Beloved in Christ, I would like to ask you a question; I ask it of myself and I ask it of you. Are we prepared to celebrate the great feast of Christmas?
There are two kinds of preparation; material and spiritual. Our material preparation is more or less finished. Housewives have cleaned their houses, husbands have finished – or have almost finished – their shopping, and children await their presents. Everyone has written their Christmas cards, signing them with the customary "Merry Christmas" and "Happy New Year." This is worldly preparation; I am not interested in this. What I am interested in is spiritual preparation, the kind of preparation which makes us ready to celebrate the great event of the Incarnation of the Divine Word as is proper. Only a small number have properly prepared themselves. Of one thousand Christians, I doubt if even one celebrates Christmas truly. Does my estimate seem exaggerated? Let us see.
How is Christmas celebrated today? A portion of Christians will celebrate it "typically," let us say. Hearing the bells on Christmas Eve, they will go and take part in the service out of habit. This is certainly better than being absent altogether; it is something at least.

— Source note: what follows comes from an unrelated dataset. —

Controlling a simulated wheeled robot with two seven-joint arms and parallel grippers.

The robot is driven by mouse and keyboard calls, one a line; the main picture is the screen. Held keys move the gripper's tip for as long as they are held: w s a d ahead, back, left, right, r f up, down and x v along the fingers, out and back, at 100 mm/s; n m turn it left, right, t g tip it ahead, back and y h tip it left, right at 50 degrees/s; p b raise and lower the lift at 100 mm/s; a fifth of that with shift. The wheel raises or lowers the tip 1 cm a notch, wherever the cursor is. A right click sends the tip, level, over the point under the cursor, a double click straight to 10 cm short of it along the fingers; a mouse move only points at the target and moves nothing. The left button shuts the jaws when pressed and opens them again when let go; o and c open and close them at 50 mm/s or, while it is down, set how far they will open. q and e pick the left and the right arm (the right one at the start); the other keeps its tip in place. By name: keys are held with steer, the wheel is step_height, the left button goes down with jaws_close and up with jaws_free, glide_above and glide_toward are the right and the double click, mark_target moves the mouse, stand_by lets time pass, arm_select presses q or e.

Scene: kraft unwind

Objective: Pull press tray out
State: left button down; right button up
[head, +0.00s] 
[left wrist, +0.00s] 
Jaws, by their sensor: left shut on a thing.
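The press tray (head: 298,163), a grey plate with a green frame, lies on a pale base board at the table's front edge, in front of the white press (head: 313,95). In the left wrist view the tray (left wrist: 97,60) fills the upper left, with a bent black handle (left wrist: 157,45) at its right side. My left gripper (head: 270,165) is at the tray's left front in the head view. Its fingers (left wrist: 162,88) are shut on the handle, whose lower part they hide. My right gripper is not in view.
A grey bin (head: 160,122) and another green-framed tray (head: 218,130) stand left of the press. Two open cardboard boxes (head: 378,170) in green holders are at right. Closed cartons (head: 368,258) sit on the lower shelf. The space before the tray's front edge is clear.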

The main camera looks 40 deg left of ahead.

Others will imitate foreign customs and practices, forgetting the ecclesiastical celebration altogether; in other words, they will pass Christmas Eve without the scent of Christ. For Orthodox Christians, Christmas is meaningless if it is celebrated without church services, without prayer, without confession, without Holy Communion, without forgiveness, without almsgiving. Indeed, the devil has sown a new seed in our homeland, and it is sprouting up everywhere like mushrooms grow in manure. On Christmas Eve people put on these reveillon – a foreign custom and a foreign word – they put on parties in luxurious hotels and other such places, far from the Church, far from hymns, far from the Divine Liturgy, where people gather and amuse themselves with worldly music, with food, with drink and whatever follows from these things. Such a practice is a thorn in the field of our homeland. If it continues to spread, the spirit of secularization will overtake the Christian feast altogether.

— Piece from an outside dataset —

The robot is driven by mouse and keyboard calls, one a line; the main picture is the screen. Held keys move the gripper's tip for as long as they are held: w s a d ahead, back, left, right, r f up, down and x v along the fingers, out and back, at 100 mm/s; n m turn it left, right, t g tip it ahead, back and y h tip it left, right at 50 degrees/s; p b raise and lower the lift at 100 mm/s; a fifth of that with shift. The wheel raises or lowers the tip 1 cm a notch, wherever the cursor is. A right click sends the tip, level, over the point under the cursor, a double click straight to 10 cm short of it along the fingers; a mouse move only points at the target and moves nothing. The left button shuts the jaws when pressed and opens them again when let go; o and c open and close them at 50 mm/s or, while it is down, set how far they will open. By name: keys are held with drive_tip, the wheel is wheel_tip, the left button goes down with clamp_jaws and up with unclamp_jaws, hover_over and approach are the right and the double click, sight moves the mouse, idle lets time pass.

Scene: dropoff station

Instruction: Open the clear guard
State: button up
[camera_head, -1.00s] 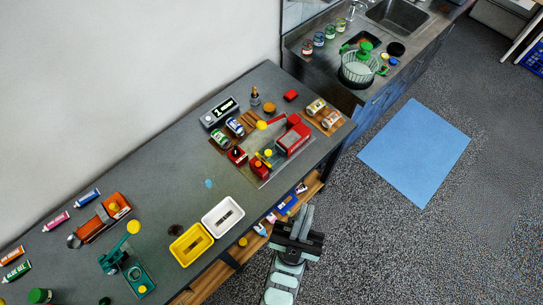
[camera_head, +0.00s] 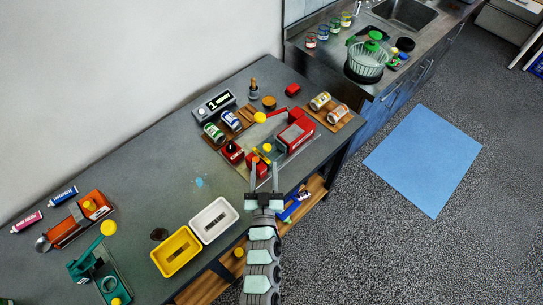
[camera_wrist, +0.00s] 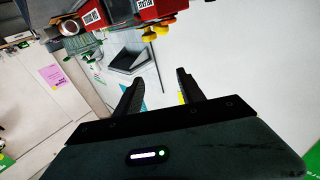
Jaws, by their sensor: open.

Some, then, celebrate Christmas "typically," others put on these reveillon and trade in the Church feast for something altogether worldly. And still others, what do they do? They leave. They are not satisfied here. Greece is not enough for them. They have money to spare so they take trips and go on tours. On Christmas Eve when the bells are ringing, these people will be far from their homes in different places, and not only in our country. They aren’t satisfied here, so they hop on an airplane and go celebrate Christmas in Rome, in London, in Paris, in different places.

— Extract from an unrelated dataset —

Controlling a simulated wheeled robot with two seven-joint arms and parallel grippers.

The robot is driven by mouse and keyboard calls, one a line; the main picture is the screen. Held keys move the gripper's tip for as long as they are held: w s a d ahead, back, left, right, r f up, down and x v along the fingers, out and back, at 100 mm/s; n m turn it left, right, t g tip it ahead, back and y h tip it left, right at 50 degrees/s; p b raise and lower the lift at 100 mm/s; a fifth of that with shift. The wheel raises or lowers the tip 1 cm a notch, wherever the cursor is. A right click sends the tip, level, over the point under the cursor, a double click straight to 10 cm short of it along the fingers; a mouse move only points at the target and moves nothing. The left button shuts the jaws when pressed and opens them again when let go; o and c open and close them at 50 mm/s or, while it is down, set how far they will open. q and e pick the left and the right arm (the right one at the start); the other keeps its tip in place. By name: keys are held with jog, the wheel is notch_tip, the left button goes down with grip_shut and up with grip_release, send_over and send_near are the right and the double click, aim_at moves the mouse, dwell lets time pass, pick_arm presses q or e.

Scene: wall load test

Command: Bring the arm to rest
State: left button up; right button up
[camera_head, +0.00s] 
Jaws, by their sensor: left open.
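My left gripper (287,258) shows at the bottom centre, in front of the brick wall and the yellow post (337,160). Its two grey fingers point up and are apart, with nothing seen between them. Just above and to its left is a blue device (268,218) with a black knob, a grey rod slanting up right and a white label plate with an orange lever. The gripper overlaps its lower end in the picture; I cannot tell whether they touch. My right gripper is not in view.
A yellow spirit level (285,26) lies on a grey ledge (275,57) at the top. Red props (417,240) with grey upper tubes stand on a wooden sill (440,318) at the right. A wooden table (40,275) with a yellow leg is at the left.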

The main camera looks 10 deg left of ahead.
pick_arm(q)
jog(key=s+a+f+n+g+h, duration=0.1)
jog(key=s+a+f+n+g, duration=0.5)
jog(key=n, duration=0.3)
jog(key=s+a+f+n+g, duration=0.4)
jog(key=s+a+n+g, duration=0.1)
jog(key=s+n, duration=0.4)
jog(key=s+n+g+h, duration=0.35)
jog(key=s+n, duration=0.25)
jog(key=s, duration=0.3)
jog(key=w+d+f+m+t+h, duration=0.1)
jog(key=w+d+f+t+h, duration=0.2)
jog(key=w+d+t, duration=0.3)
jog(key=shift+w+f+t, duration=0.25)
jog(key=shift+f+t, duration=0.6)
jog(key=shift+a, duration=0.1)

These, beloved, and anyone else who has openly denied the faith, have cast Christmas out of their hearts. For a large number of people, then, Christmas is nothing but another chance to dull their boredom; the actual content of the feast holds no appeal for them. Yes! That day you will have it all! You will have your great salons, your ornate rugs, your curtains, your fancy cutlery, your drinks, your meals, your music, your trips. You will have everything! You will be missing one thing, however. Your will be missing the most valuable thing; the thing which gives the feast meaning! Lacking this thing, what kind of Christmas can you expect to have? Your Christmas will be a Christmas without Christ!
But why? How did this happen? How did things get to this point? This is the age which the Prophet Isaiah foresaw. There will come a day, he said, when men will be drunk without wine. This day has arrived. Contemporary man is drunk, but not with wine (Isaiah 29:9). For one to be drunk with wine during these days in undoubtedly a sin, for, drunkards shall not inherit the kingdom of God. (1 Cor 6:10) There is, however, a worse kind of drunkenness: woe to those who are drunk without wine, says Isaiah.
What, then, is contemporary man drunk on? One is drunk on the love of glory. Another is drunk on the love of money; another is drunk on women and indecent sights; another is drunk on card playing, on games of chance; another on an obsession with sports teams; another on plays and films; another on enjoyments and luxuries. I have particularly noticed that a good many are drunk on politics, something which has become a passion only for us in Greece alone. I say this as one who keeps himself out of party politics. Were you to open my heart you would find nothing but my homeland and my Christ. Here in Greece there is a pathological attachment to politics. Even on Christmas Eve, the feast will be overshadowed by discussions of politics. Nowhere else can one find such a phenomenon.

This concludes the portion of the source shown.